Sift the listing for lines that hold the string "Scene" and pull them out.
— BEGIN Source records —
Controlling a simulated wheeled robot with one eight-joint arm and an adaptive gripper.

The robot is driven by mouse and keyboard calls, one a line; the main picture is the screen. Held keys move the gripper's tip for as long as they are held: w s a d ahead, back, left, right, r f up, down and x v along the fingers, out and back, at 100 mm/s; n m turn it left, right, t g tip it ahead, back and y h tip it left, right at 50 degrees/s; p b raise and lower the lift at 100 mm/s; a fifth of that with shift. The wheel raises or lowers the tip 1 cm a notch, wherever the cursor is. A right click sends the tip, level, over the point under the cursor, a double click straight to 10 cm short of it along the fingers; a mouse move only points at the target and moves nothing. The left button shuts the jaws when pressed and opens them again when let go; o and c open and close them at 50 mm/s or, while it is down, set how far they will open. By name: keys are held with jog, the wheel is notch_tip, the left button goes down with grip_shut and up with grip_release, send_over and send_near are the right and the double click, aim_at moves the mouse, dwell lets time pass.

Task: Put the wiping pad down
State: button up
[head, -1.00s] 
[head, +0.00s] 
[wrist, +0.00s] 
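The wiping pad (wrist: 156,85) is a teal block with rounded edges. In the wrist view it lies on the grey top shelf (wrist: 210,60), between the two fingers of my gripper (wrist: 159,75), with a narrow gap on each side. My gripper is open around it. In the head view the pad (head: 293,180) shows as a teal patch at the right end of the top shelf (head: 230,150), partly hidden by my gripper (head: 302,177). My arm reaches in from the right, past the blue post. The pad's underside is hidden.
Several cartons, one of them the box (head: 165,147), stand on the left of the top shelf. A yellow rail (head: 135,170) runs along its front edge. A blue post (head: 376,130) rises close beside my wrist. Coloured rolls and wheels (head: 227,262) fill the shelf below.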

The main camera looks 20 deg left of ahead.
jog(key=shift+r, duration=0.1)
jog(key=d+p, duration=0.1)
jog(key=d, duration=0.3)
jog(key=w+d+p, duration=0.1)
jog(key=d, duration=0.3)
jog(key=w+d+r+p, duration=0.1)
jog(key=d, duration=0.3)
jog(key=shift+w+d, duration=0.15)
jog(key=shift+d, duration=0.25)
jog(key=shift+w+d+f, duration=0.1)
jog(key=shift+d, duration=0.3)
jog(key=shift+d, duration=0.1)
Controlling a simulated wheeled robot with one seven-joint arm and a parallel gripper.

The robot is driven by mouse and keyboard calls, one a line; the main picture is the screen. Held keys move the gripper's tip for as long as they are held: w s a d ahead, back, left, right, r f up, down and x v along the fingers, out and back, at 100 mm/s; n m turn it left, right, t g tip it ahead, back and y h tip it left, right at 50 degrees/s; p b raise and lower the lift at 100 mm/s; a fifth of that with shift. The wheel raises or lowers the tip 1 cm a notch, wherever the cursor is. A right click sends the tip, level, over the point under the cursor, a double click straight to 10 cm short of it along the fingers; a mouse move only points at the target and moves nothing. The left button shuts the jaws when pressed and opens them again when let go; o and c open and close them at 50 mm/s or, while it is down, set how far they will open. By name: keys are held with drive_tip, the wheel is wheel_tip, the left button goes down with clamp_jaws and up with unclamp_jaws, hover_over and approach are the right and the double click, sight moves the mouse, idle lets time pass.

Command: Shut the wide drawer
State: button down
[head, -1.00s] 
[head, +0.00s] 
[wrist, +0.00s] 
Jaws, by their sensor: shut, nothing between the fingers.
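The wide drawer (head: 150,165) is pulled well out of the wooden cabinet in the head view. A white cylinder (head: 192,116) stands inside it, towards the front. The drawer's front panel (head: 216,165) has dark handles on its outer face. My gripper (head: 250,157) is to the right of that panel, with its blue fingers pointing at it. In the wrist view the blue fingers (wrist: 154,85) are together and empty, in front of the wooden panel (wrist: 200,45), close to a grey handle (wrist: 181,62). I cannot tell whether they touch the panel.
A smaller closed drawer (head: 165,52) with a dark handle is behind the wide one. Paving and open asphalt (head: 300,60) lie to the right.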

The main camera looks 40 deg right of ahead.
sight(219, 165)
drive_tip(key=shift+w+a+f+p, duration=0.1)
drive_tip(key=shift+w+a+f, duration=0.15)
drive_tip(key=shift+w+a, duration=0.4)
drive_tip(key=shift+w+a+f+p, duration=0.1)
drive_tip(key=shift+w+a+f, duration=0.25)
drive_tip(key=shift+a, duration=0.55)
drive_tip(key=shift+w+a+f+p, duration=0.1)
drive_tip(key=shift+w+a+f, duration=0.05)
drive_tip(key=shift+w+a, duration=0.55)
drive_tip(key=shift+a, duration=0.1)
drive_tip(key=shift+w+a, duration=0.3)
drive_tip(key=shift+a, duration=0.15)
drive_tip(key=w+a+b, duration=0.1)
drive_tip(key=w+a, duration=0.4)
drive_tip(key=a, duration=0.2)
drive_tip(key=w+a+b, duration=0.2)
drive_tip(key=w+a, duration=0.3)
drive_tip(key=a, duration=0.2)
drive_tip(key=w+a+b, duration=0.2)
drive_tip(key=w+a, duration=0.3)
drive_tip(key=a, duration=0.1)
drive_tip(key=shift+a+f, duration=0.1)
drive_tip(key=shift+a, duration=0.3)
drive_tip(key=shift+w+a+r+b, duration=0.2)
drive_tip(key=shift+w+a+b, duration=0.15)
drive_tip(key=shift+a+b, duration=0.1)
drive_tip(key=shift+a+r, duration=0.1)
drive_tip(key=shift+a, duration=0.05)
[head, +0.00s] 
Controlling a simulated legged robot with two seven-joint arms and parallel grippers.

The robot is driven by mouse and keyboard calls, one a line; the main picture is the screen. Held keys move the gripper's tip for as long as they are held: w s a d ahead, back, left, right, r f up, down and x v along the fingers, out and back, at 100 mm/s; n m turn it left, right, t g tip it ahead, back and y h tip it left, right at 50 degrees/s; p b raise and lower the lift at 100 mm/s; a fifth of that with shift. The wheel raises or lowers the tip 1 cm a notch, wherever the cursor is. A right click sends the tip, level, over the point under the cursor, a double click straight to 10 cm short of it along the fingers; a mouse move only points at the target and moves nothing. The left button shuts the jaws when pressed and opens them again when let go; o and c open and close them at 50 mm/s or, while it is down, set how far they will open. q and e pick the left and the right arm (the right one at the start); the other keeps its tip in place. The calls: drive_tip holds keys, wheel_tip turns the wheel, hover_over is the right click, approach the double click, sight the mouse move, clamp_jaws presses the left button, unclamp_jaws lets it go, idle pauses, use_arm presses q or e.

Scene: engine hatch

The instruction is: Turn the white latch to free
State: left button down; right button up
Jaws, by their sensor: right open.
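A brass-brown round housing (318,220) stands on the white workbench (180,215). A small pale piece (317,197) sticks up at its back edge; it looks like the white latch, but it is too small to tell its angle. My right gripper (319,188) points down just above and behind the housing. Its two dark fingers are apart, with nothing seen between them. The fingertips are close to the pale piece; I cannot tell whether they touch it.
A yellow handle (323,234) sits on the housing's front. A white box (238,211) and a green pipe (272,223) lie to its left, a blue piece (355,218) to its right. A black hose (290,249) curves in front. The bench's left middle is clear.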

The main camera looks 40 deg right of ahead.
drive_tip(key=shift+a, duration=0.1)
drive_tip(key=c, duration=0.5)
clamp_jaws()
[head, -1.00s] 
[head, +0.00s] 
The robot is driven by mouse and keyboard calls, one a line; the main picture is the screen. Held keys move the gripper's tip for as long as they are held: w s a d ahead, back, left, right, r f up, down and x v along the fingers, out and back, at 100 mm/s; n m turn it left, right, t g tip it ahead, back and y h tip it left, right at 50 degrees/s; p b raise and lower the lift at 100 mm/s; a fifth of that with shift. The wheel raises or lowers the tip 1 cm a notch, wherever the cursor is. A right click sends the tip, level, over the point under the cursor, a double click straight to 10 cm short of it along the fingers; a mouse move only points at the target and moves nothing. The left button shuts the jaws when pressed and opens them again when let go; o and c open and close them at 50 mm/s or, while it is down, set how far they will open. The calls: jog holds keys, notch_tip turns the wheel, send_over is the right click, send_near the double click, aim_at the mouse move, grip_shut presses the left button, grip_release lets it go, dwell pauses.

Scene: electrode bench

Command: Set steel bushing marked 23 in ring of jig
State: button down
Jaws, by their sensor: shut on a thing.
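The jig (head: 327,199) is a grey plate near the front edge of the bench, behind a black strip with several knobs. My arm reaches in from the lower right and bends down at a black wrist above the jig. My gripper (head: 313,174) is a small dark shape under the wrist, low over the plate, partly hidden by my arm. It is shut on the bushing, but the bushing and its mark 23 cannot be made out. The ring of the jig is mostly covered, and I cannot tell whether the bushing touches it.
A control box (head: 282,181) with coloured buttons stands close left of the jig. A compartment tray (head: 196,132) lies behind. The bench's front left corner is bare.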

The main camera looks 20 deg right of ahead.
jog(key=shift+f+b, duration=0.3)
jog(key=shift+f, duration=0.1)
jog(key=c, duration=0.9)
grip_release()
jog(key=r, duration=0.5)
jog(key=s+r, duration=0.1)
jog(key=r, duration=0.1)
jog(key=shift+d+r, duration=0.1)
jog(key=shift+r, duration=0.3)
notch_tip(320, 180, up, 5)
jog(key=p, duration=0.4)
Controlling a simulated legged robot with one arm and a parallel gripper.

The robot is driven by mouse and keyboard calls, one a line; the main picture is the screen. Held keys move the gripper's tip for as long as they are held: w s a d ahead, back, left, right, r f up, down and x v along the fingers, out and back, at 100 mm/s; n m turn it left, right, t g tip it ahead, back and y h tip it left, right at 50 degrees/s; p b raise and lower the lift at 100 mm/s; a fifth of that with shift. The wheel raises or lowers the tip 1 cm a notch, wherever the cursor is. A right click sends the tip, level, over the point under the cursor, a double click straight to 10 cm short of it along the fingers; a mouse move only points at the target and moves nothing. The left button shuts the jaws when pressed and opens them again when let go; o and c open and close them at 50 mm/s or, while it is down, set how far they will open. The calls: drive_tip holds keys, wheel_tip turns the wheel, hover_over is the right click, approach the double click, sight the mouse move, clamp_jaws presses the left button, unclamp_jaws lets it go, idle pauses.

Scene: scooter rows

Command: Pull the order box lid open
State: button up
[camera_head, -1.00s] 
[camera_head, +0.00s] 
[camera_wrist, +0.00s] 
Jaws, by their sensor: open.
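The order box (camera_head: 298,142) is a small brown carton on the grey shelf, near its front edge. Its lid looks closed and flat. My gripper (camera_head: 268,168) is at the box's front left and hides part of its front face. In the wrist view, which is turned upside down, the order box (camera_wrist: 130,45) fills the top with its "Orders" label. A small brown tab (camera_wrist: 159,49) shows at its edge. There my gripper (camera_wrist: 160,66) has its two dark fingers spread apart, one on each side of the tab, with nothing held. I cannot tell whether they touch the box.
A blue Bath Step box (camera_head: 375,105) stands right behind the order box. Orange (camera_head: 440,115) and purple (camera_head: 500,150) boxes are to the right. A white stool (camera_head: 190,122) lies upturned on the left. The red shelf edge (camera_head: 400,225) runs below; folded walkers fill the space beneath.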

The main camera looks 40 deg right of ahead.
— END Source records —
▶ _Exercise response_:
Scene: engine hatch
Scene: electrode bench
Scene: scooter rows

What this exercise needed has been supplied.